PAYSON — At least one residential developer is changing his plans to meet current market conditions.
For builder Rick Salisbury, that means cutting planned attached homes as consumers opt for single-family homes.
"If the product would sell, I'd leave it," Salisbury told the Payson City Council and Planning Commission on Wednesday during a joint brainstorming of the two bodies. "I can't sell them."
As the economy has worsened, prices have come down on single-family homes, making them the preferred choice for homebuyers, he said.
Salisbury has an approved project, Springside Meadows, of 411 homes with five neighborhoods on Payson's south end. Now, he wants to change it to 347 homes, leaving off planned townhomes. That would mean eliminating some of the amenities he agreed to build to get the higher density.
The City Council gave final plat approval for the first 13 homes in the subdivision.
The homebuilder also is negotiating with developer Otto Belvedere for another approved subdivision, again on Payson's south end, north of 1400 South and between 1000 West and Turf Farm Road. The 98-home subdivision, Heritage Village, was approved as an age-restricted community for buyers over 55 and included twin homes, along with an already built clubhouse.
Before Salisbury will buy it, he wants the 34 attached homes eliminated, along with some of the common area, in favor of single-family homes. That means the number of homes built may be reduced, Belvedere said.
Still another project is targeting renters, rather than buyers.
Rep. Mike Morley, R-Spanish Fork, along with builders Ed Ballard and Blaine Ballard, want to take more than half of a 20-acre commercial subdivision approved in 2005 for an apartment complex. The initial plan then was to include apartments on the back end of the site, but they were eliminated when the council favored setting aside land for more commercial development.

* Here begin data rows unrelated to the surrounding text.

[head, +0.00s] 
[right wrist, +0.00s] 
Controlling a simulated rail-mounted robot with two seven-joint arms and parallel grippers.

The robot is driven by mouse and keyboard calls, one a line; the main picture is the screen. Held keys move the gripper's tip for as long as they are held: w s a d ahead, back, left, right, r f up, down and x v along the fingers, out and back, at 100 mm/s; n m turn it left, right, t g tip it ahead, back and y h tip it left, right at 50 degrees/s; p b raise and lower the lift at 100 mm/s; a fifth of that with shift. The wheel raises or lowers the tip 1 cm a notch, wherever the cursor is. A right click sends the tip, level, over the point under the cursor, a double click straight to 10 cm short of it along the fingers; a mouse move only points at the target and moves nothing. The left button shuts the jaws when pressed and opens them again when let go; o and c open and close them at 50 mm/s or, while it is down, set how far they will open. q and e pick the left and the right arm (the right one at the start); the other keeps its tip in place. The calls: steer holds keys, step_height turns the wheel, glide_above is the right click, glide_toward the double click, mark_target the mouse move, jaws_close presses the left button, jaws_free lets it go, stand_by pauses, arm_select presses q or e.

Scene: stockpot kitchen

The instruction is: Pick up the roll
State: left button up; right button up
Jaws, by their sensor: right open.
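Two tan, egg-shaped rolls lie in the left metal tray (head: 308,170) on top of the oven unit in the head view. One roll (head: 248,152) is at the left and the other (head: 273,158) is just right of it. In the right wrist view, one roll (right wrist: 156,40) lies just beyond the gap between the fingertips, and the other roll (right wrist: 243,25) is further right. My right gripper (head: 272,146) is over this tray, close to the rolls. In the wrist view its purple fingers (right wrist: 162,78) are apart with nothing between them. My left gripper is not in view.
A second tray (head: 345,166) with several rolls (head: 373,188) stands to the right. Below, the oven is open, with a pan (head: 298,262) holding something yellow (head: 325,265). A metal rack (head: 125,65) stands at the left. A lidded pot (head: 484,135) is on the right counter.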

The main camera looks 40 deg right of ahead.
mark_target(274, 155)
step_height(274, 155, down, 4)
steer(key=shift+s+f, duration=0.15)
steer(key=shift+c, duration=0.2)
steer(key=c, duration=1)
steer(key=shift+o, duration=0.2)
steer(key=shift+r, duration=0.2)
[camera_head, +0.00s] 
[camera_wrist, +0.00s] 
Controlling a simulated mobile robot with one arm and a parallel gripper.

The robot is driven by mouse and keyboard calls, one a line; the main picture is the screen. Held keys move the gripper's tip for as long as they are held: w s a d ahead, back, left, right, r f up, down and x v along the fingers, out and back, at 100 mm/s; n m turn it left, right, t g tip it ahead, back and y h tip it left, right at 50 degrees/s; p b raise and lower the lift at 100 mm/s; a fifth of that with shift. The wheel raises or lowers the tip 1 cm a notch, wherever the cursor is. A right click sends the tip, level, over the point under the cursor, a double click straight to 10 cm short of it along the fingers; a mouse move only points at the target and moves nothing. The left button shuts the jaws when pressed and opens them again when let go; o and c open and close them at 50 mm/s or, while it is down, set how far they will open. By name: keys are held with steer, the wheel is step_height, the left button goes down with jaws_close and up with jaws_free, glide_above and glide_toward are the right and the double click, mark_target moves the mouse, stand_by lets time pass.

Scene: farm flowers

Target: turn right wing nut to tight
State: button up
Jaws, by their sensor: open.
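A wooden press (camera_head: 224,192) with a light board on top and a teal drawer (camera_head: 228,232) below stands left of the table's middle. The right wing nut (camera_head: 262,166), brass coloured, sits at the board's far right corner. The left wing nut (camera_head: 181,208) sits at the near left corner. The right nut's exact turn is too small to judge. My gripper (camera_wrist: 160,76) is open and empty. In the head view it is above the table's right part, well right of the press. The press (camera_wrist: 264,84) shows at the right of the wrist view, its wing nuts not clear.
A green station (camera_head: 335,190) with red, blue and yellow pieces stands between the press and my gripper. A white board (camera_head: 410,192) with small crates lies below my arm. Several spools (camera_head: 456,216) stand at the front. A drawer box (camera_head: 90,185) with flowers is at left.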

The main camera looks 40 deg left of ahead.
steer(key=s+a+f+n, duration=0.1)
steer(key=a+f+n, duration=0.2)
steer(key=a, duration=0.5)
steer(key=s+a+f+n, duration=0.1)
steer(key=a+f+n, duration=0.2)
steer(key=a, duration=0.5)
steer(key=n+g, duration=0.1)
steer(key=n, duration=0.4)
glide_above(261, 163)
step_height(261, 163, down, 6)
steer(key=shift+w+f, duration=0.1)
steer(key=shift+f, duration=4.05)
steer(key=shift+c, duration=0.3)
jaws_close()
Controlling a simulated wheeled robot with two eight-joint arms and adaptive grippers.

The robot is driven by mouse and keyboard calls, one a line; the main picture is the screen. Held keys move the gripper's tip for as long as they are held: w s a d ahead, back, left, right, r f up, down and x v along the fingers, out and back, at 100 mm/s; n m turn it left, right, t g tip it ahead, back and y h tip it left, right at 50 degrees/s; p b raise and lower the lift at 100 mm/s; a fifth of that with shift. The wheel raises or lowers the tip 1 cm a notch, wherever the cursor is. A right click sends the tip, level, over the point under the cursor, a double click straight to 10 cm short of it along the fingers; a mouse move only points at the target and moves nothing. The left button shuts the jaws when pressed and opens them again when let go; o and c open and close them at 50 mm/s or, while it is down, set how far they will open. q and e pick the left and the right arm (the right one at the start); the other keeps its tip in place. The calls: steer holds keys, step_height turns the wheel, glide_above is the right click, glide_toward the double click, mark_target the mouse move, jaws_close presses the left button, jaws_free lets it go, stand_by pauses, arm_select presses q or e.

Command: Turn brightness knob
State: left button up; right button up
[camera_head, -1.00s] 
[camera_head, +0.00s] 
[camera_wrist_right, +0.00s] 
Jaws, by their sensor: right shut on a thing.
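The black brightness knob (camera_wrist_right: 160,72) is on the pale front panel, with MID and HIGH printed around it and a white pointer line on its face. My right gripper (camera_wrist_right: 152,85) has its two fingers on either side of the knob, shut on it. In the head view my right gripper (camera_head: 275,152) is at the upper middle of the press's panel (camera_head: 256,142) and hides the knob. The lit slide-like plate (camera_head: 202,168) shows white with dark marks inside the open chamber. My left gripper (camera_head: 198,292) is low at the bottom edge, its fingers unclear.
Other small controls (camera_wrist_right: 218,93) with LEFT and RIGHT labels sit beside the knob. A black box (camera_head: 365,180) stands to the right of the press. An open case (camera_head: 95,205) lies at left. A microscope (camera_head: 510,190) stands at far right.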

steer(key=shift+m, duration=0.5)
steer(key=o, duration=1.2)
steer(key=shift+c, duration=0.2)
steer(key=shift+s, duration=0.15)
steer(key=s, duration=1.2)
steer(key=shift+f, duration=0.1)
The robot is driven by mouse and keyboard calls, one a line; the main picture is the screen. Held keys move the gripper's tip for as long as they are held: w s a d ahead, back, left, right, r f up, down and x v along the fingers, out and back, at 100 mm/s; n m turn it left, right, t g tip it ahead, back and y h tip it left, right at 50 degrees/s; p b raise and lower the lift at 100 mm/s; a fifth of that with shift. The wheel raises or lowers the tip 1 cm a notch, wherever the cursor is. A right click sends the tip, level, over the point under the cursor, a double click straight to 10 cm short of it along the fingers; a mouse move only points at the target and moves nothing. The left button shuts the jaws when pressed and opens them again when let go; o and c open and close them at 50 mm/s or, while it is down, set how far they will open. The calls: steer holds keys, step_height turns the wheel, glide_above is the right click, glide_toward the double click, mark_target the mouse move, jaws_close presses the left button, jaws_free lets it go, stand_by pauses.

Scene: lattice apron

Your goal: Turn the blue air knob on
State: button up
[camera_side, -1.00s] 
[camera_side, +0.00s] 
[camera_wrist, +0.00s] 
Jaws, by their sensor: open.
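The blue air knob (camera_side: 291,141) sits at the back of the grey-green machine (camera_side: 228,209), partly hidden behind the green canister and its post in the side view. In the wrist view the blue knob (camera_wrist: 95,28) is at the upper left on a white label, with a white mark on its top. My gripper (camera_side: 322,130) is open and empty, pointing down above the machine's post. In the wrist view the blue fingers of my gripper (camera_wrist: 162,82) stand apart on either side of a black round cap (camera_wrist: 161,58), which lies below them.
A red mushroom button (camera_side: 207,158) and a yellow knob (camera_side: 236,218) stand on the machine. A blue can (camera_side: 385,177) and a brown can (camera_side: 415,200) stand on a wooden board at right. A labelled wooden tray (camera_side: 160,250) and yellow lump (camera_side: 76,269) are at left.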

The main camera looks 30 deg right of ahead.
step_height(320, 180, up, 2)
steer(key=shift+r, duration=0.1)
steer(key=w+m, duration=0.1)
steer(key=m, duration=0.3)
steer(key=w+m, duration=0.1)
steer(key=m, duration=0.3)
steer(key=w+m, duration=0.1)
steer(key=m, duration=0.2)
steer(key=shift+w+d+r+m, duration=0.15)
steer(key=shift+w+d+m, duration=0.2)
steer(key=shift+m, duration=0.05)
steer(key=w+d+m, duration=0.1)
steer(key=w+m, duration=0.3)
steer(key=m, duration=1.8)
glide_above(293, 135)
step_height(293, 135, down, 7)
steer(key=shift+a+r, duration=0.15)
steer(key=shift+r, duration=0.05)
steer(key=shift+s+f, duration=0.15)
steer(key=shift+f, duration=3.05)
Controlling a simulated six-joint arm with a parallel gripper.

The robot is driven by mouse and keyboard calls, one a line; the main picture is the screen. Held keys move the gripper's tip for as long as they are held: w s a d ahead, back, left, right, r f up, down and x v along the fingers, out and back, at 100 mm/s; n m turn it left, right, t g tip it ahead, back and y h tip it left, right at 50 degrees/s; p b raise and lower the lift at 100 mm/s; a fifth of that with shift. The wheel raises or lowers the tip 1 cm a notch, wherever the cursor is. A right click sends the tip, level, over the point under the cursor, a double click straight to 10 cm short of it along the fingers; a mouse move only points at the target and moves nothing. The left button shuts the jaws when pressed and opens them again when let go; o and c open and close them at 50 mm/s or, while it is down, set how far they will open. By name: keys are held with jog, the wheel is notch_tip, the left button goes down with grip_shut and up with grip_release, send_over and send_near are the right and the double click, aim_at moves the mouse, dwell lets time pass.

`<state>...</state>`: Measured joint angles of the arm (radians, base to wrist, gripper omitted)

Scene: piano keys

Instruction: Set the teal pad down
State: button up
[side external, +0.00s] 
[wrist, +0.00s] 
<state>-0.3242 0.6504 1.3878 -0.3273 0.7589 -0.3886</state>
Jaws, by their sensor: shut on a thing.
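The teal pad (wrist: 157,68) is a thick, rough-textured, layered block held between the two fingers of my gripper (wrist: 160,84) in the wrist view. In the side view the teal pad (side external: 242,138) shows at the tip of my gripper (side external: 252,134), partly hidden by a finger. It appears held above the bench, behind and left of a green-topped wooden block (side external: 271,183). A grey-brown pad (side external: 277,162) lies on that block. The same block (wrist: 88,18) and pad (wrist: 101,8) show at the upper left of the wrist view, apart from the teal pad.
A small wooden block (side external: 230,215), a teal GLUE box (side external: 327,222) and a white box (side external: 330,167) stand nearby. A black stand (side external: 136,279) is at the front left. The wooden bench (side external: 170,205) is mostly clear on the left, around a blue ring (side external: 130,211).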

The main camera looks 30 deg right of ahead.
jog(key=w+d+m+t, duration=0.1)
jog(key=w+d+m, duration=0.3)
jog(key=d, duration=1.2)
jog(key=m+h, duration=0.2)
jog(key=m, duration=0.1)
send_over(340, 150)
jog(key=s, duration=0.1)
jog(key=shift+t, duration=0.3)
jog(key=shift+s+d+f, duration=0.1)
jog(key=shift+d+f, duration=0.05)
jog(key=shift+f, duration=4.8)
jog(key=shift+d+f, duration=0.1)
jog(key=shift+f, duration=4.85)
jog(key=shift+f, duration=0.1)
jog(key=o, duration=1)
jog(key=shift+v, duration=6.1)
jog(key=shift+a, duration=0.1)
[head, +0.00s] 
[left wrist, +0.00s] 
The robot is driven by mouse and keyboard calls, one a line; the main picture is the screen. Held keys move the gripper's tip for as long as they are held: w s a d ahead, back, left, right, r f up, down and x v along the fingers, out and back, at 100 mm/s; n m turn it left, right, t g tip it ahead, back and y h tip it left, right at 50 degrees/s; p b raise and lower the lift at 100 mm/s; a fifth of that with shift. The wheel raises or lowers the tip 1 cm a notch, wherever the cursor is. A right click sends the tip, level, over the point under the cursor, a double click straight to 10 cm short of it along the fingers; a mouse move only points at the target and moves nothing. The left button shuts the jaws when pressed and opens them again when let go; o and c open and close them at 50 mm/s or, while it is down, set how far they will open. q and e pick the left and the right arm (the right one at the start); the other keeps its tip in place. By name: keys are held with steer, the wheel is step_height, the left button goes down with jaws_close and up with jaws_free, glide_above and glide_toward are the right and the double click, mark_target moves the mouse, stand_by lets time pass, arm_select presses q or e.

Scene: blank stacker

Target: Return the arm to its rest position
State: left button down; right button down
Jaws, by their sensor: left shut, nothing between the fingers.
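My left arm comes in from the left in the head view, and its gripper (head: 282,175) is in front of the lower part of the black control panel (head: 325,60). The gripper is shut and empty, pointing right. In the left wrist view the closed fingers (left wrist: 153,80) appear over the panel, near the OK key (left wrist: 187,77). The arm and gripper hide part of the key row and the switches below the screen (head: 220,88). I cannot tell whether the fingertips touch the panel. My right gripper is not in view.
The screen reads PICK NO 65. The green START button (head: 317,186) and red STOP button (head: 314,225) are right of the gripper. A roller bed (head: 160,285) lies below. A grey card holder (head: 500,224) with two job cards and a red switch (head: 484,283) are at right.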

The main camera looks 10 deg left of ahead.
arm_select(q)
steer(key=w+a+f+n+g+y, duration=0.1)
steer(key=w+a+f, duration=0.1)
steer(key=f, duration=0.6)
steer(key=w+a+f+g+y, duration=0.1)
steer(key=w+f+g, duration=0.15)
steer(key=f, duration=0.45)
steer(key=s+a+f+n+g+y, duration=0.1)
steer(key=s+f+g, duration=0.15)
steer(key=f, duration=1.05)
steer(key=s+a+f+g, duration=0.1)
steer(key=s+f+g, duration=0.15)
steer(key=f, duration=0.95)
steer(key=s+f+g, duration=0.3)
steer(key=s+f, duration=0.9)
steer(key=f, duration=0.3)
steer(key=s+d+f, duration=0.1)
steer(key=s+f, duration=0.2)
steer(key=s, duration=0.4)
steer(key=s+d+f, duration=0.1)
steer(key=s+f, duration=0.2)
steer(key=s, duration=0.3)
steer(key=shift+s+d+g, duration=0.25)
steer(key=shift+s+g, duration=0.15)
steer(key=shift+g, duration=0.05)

The market has changed, and commercial interests are hesitating to come in unless Payson can provide ample workers.
"The commercial component is dead now," Morley said.
Apartments would draw young people who can't qualify to buy now and provide an employee base for future business, he said. His first phase would total 120 apartments.
Morley cited a feasibility study by Pinnacle Real Estate Management Co. that found Payson lacking in affordable housing. Bills dubbed it "work-force housing."
"We'll not make it a slumlord situation," Morley said.
The site is on the west side of I-15 near the north interchange and now includes a hotel pad and plans for a large commercial building. However, Councilman Brad Daley said he would rather see a continuation of Payson's downtown of smaller mom-and-pop shops on the front acreage of the site.
A FrontRunner commuter-rail station is planned near the site, but that could change, Councilman Brent Grotegut said.